Lost in the Movies: Opening the Archives – A Birthday Present for Wonders in the Dark

Opening the Archives – A Birthday Present for Wonders in the Dark



Click here to visit The Complete Archive for Wonders in the Dark. The rest of this piece is a long, and perhaps long-winded, revisiting of that site's history - humor me, if you will. Or don't - but either way, check out the archive, as well as the more searchable Cinema/TV archive. Enjoy - these are my birthday presents to the readership and staff of Wonders in the Dark. The rest is just the greeting card, and we all know what you do with those...
Today, September 7, 2008, a new blog is born. The main thrust of this cultural endeavor will be the publication of reviews, which will examine films, theatre, concerts and opera. Several writers will be on board to bring the steaming excitement of Manhattan culture to the internet world. In the area of film, there will also be ongoing attention to classic and contemporary cinema by some terrific writers and a tracking of new DVD releases of art house product. As the site matures, it is also anticipated that pictures and photos will be utilized. This is a most exciting project and I am thrilled with the prospect of rewarding discourse by way of posts and comments. -Sam Juliano
So it began. With a modest, one-paragraph opening statement and a small band of supporters, Sam Juliano dipped his toe into the blogosphere. A dozen or so writers, two million views, and 2,000 posts later (we won't even get into the amount of comments) we must conclude that it was a mighty big toe, so great was the ripple effect it created.


Yet in those early days there was a homey atmosphere to the site. True, we didn't have Jamie Uhler leaping into conversations armed with Paul Weller lyrics and Heidigger notes, nor Bob Clark stirring up a hornet's nest with an intellectual defense of George Lucas, nor Dennis Polifroni posting orgiastic celebrations of his favorite films via Blackberry. There was no Maurizio Roca to explain his personal connection to the latest noir film in the countdown, no latest Getting Over the Beatles pop track to make your head swoon and feet tap, no weekend recaps of anime or science fiction. No Fish Obscuro. No Jim Clark double-features. No genre countdowns, or decade countdowns, or any countdowns. Not even a Dee Dee sprinkling her bold and italicized input through various threads. We didn't have any of those things - up to and including me.

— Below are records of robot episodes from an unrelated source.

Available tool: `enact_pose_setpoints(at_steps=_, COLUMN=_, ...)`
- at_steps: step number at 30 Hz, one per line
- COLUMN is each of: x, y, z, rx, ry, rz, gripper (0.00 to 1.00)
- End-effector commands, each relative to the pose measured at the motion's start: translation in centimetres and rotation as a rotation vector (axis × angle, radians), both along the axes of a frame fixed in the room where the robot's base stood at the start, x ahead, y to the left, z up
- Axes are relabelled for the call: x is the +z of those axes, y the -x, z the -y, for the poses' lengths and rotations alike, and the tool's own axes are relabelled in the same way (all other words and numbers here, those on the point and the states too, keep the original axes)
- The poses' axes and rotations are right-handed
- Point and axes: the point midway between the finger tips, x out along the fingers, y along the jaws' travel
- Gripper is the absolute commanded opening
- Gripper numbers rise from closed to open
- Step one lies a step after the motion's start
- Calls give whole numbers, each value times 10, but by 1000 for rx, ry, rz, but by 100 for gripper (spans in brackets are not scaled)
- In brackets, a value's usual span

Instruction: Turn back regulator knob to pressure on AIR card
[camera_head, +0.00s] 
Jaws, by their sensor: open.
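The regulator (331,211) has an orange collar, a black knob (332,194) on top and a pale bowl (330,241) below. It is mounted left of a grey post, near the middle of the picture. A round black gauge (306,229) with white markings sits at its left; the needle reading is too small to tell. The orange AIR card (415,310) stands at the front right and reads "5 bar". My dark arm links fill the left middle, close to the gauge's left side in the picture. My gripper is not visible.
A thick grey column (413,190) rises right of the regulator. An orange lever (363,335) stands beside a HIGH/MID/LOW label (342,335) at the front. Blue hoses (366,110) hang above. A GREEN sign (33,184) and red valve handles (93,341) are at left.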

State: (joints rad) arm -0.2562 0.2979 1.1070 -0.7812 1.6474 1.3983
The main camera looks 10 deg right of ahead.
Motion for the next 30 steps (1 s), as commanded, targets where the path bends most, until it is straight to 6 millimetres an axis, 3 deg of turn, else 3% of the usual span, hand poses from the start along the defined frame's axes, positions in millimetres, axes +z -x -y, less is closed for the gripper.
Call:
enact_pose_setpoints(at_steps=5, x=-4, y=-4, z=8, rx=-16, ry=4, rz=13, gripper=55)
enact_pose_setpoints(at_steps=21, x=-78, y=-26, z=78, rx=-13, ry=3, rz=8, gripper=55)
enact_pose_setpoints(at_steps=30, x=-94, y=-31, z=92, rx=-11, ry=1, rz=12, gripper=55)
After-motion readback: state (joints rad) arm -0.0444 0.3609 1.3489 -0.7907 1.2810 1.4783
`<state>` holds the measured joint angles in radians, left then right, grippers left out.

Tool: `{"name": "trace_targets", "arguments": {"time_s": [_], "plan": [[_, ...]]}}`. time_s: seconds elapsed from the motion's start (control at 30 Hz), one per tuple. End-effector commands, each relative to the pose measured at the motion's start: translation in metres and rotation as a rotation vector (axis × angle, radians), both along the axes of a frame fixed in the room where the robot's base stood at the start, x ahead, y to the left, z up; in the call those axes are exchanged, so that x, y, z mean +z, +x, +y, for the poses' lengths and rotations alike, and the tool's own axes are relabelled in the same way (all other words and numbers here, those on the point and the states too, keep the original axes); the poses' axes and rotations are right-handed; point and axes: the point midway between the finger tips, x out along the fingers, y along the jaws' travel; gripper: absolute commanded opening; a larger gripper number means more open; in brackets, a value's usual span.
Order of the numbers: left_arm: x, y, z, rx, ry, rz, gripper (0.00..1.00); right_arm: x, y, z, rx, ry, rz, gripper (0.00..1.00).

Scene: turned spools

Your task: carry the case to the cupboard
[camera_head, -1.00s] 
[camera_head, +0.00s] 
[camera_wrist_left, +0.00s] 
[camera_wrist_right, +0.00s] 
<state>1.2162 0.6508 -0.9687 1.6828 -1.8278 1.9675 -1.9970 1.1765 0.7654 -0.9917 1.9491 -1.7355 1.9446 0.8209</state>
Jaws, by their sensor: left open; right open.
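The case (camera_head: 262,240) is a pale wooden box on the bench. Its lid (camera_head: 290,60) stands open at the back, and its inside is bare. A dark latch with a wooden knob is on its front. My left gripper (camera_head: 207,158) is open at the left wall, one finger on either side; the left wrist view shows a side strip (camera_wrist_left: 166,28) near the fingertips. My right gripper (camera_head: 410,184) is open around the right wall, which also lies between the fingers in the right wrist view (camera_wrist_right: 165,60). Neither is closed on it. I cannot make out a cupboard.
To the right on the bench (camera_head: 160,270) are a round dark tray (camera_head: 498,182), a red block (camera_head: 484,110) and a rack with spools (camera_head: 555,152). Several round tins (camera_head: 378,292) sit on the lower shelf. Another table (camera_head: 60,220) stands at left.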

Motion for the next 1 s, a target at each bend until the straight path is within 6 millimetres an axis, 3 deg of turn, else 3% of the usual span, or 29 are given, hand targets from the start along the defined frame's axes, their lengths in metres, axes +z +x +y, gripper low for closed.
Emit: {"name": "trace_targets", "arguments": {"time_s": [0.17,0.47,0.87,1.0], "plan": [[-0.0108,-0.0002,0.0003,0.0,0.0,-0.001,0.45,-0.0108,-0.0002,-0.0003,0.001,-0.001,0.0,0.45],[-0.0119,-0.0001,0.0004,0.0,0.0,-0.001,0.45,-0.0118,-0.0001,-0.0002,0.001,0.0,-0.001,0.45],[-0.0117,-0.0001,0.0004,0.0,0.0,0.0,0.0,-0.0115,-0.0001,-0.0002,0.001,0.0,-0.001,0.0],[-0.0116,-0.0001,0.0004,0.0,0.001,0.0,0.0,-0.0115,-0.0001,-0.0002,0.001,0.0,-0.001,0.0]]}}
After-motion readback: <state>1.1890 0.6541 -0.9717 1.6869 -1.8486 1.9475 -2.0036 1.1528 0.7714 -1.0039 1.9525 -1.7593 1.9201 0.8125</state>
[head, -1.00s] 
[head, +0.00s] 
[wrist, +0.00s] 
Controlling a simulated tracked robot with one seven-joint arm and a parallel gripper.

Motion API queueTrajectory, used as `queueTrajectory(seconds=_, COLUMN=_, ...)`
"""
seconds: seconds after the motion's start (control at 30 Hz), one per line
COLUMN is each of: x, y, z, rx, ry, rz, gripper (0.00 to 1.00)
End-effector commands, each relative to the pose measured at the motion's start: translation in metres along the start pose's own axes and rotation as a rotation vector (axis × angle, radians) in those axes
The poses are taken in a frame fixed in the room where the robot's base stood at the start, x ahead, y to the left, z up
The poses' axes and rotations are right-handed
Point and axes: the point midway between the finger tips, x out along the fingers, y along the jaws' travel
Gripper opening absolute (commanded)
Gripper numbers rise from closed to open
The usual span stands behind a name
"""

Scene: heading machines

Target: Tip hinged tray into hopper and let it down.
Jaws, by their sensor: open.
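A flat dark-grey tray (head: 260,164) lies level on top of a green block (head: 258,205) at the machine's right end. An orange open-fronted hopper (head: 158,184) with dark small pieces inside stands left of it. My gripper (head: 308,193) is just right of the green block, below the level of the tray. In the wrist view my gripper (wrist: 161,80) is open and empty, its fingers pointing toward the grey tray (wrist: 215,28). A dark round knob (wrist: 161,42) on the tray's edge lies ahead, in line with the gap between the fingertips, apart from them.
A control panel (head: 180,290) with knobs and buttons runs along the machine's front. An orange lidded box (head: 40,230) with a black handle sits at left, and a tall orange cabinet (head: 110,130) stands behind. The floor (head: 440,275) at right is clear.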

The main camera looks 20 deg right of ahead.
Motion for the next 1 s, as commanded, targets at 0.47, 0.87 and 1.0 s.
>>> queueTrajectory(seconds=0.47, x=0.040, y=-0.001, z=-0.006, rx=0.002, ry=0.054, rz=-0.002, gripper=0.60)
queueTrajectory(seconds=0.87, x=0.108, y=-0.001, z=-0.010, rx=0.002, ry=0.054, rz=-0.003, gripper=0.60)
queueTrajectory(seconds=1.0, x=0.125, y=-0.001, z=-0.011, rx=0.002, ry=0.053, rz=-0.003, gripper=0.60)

But what the site did have was the passion and enthusiasm of Sam Juliano, the vast professional knowledge of Tony D'Ambra, and the bottomless resource of Allan Fish and his one-page reviews. For several weeks (and it would be another twelve days after the 8th before anything else was even posted), Allan's essays formed the core of the site. In a sense, they still do - entries for a forthcoming book unleashed day after day with bulletlike precision, peppering the page with insights, erudition, and excitement. Sam has covered this early period well in his one-year anniversary recap - by that point the site had already taken off.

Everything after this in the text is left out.